----- DATASET RECORDS
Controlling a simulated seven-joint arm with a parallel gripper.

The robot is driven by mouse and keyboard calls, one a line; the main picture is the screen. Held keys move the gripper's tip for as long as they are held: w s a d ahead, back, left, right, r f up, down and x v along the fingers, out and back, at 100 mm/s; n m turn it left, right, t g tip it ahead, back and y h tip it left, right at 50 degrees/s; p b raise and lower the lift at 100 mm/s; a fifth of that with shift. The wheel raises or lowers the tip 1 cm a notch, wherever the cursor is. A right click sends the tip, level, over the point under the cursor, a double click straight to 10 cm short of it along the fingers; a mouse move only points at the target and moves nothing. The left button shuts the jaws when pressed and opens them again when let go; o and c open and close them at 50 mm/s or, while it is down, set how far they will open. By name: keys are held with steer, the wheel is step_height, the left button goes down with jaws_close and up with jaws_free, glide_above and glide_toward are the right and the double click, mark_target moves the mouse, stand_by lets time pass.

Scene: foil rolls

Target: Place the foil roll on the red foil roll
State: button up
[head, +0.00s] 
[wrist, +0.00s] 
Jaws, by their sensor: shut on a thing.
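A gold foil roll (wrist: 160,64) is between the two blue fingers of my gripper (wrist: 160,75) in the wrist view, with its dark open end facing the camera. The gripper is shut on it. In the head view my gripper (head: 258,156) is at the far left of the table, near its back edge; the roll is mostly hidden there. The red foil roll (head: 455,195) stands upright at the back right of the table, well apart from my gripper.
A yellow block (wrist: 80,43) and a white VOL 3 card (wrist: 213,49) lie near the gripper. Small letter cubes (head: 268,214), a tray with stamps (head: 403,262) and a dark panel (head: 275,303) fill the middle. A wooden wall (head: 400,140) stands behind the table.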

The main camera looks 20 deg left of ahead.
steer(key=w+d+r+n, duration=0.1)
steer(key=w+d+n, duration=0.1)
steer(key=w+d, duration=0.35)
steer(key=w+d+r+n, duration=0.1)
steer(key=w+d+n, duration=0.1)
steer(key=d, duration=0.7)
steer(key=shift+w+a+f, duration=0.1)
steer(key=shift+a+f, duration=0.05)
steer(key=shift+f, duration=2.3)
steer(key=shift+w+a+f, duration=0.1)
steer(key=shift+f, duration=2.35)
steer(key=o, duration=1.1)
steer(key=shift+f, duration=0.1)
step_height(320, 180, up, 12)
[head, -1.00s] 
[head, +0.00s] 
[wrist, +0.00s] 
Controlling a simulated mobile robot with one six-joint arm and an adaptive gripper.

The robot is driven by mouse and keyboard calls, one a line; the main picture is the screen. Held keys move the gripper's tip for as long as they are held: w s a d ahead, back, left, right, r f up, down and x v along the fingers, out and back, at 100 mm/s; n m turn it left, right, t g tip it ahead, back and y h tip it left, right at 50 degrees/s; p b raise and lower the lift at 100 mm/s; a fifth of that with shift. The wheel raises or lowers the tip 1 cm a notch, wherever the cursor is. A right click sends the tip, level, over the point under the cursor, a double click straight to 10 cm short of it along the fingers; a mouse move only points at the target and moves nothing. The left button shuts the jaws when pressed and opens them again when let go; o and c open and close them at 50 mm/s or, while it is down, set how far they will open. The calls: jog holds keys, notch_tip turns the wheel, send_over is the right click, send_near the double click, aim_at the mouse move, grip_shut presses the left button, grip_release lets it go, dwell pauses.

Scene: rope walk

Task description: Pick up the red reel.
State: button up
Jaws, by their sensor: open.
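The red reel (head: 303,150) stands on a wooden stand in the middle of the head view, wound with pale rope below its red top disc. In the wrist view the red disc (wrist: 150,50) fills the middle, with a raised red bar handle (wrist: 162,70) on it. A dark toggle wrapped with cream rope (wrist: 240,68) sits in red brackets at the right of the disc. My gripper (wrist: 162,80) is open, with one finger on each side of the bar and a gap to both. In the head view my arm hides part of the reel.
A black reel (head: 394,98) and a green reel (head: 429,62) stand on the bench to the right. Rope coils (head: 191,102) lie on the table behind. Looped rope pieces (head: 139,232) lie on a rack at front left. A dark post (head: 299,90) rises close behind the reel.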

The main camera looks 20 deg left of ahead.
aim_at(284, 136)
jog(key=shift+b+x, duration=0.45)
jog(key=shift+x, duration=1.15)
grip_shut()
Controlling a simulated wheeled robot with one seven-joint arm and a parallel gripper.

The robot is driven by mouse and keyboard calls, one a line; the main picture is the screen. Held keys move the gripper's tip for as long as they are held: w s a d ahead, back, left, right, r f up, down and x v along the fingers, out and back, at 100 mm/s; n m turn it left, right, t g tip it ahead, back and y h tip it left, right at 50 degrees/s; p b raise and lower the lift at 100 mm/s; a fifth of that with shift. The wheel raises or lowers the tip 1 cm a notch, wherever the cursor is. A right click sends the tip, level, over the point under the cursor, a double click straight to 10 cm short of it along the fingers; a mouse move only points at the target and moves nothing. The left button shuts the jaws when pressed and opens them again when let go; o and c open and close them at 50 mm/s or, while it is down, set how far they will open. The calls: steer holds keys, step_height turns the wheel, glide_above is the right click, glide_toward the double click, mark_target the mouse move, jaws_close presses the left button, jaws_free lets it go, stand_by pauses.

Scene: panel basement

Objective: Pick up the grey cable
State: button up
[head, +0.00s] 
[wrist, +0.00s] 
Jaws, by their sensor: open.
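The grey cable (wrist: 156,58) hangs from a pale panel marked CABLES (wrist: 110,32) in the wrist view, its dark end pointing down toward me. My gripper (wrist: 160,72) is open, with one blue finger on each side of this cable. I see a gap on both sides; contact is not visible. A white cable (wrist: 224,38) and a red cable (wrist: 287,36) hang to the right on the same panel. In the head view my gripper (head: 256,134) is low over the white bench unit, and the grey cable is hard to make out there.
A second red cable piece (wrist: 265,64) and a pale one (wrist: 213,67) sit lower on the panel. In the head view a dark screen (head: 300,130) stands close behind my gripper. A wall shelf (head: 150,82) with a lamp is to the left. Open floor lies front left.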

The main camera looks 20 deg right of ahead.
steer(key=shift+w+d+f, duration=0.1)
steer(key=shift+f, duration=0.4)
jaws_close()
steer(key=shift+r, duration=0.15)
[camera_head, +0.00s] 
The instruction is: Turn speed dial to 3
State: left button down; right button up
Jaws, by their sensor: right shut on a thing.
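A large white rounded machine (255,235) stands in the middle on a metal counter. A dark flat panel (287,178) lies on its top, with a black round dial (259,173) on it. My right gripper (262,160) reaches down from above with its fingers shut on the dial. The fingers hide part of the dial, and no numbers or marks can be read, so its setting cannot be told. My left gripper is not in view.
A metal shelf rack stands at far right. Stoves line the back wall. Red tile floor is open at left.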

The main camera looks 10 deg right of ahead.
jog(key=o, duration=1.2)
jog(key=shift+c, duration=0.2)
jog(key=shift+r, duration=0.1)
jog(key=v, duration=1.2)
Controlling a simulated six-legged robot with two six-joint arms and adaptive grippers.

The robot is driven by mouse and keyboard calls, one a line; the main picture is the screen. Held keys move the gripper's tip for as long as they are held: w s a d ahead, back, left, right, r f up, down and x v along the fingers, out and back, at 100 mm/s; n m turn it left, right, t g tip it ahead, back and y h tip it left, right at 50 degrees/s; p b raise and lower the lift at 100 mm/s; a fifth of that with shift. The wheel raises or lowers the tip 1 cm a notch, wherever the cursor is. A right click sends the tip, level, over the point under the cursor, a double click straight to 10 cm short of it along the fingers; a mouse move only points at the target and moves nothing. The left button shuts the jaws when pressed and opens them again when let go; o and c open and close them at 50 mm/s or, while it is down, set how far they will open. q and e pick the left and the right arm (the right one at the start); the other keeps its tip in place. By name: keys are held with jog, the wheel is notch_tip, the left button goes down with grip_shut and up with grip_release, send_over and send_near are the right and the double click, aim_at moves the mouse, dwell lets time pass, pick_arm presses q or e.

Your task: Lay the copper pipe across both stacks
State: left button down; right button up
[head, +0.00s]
----------
[WRITTEN INSTRUCTION] From the listing above, copy out each line where the word "parallel" appears.

[CORRECT RESULT]
Controlling a simulated seven-joint arm with a parallel gripper.
Controlling a simulated wheeled robot with one seven-joint arm and a parallel gripper.

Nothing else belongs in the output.